Der überaus reiche Nachlass von Tausenden von Bildern wurde erst in den letzten Jahrzehnten gesichtet. Eine Besonderheit der sehr aufwendigen Originalplatten ist ihre Vielseitigkeit und Qualität. Ermutigt durch seinen Erfolg bei der Weltausstellung wurde Braun ebenso ein Pionier in der Dokumentation seiner elsässischen Heimat wie ihrer bäuerlichen Tierwelt oder ihrer Trachten. Die Jagdstillleben entsprechen in Komposition und Arrangement ganz den Bildtraditionen, wie sie die Malerei seit 16. Jahrhundert zur Sehgewohnheit gemacht hatte. Da in der Ausstellung die Fotografien mit Gemälden konfrontiert werden, ist aber umgekehrt auch deutlich vor Augen geführt, wie Maler immer wieder die Fotos als Inspirationsquellen und Vorlagen für ihre Bilder nahmen.

Mit Expeditionen in die hochalpine Welt oder in das Ägypten, das 1869 gerade den Suezkanal eröffnete, schrieb sich Gaston Braun jun. ein in die große Tradition der »Orientalisten«. Auch für ihn zählte bei der Herstellung der Abzüge nur Spitzenqualität: In Empfindlichkeit und Kontrastreichtum übertrifft das nasse Kolophoniumverfahren bei weitem das Fotografieren mit der trockenen Kolophoniumplatte. Anfang der 1860er Jahre fertigte er die äußerst beliebten stereoskopischen Aufnahmen an, die das plastische Volumen des Wiedergegebenen erhöhten, indem sie technisch die »einäugig-flächige« Wahrnehmungsweise korrigierten. Ähnliches gilt für die Panoramabilder, welche die Einschränkung des Horizontausschnitts zur Rundumsicht erweiterten und auf diese Weise ebenfalls das Breitwand-Kino vorbereiteten.

Der Ruf des Unternehmens Ad. Braun et Cie de Dornbach wuchs so sehr, dass zwischen der Gotthardbahn-Gesellschaft und Gaston Braun, mittlerweile dem Leiter des Geschäfts, ein Vertrag genau festlegte, zu welch horrenden Preisen nicht weniger als 7000 Abzüge zu liefern seien, die den technischen Triumph der Alpenüberquerung zu dokumentieren hatten. Die Eisenbahn als Symbol einer neuen Zeit schier grenzenlosen Fortschritts und die Technik der Fotografie sind als wahlverwandt anzusehen, wie Bernd Stiegler in seinem Kapitel darlegt. Das Unternehmen Braun hielt auch in einzigartiger Weise die Zerstörungen des Deutsch-Französischen Krieges von 1870/71 fest; es arbeitete für den Bayerischen König Ludwig II., indem es seine hypertrophen Schlösserfantasien nach dem Vorbild des französischen Absolutismus beflügelte.

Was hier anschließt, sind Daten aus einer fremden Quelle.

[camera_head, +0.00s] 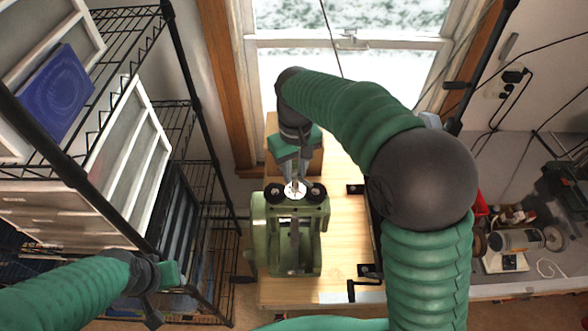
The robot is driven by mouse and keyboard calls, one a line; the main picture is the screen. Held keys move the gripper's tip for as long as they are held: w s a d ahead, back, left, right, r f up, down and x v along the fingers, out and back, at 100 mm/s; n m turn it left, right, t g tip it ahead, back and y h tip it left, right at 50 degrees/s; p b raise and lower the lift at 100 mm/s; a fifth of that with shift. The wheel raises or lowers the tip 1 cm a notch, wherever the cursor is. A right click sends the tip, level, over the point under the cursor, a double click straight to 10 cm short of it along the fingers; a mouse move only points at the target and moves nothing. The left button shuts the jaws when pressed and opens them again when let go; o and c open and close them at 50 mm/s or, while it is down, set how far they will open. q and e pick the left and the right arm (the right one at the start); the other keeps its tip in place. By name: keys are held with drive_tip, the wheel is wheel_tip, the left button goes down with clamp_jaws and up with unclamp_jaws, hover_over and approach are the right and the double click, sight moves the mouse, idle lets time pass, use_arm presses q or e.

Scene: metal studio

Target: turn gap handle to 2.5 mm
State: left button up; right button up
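A green rolling-mill-like machine (308,258) stands on the wooden bench top. On its top is a small round white dial (295,189) between two dark round caps. My right gripper (293,174) reaches down from above, with its fingertips at the far edge of the dial. The gap handle cannot be made out clearly there; the fingers cover that spot. I cannot tell whether those fingers are closed or touching anything. My left gripper (160,290) is at the lower left, well away from the machine, and its finger opening is unclear.
A black wire shelf with white-framed panels and a blue box (55,92) fills the left. Tools crowd the right-hand bench (480,291). A window is behind. My right arm hides part of the bench.

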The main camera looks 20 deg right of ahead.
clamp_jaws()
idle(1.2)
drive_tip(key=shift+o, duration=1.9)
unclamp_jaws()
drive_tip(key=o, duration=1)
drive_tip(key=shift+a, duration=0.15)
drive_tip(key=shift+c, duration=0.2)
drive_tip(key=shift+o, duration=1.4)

In seinen Stillleben, Veduten, Landschaften und Genreszenen folgte das Unternehmen Adolphe Braun der klassischen Hierarchie der Malereigattungen, wie sie 1667 vom französischen Architekten André Félibien aufgestellt wurden, ohne sich freilich auf ein Spezialgebiet festzulegen. Hierin liegt ihre Einzigartigkeit in der Fotografiegeschichte der zweiten Hälfte des 19. Jahrhunderts. Für die Kunstgeschichte ist Adolphe Brauns Arbeit aber vor allem in ganz anderer Hinsicht kaum zu überschätzen: Sie konstituiert die wissenschaftliche Auseinandersetzung mit Kunst, indem sie beste Reproduktionen von Kunstwerken aus den großen Museen der Welt liefert, von St. Petersburg bis Madrid, von den Vatikanischen Museen und dem Louvre bis Berlin. Dabei wurde in dem zu einer großen Fabrik ausgewachsenen Unternehmen in Mulhouse ein neues chemisches Verfahren angewendet: Pigmentdrucke, bei dem die am Licht sich zersetzenden Silbersalze durch Pigmente wie Lampenruß oder Kohle ersetzt werden.

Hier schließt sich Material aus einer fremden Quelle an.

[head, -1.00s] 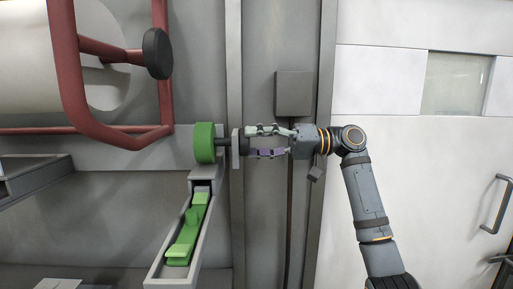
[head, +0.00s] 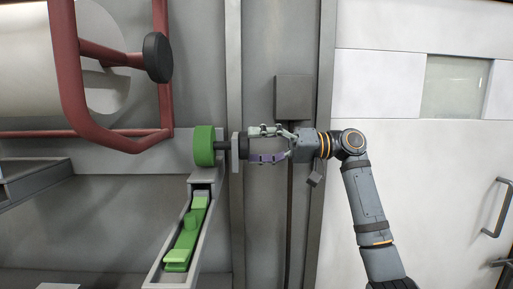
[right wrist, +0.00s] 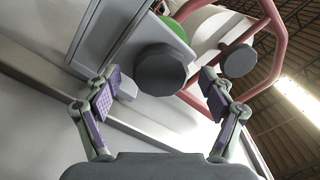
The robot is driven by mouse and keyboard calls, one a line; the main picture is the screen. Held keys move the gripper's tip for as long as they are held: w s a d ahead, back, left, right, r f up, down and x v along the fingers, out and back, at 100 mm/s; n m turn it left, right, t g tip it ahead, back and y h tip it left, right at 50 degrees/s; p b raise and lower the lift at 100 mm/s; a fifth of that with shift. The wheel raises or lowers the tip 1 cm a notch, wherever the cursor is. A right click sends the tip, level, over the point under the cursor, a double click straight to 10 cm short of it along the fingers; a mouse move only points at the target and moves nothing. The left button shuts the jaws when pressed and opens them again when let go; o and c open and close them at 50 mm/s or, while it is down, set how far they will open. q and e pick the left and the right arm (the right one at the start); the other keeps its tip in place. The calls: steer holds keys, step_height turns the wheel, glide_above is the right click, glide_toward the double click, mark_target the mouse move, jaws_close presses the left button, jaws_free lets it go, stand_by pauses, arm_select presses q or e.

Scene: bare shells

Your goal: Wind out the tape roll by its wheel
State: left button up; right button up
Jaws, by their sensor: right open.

Das Münchner Stadtmuseum zeigt 2018 große Teile von Adolphe Brauns vielseitigem Werk, denn zu dem riesigen Gesamtbestand des Hauses von über 850.000 Fotografien gehört ein großer Teil des Nachlasses dieses fotografischen Großunternehmens. Anschließend wandert die Ausstellung in das Musée Unterlinden in Colmar.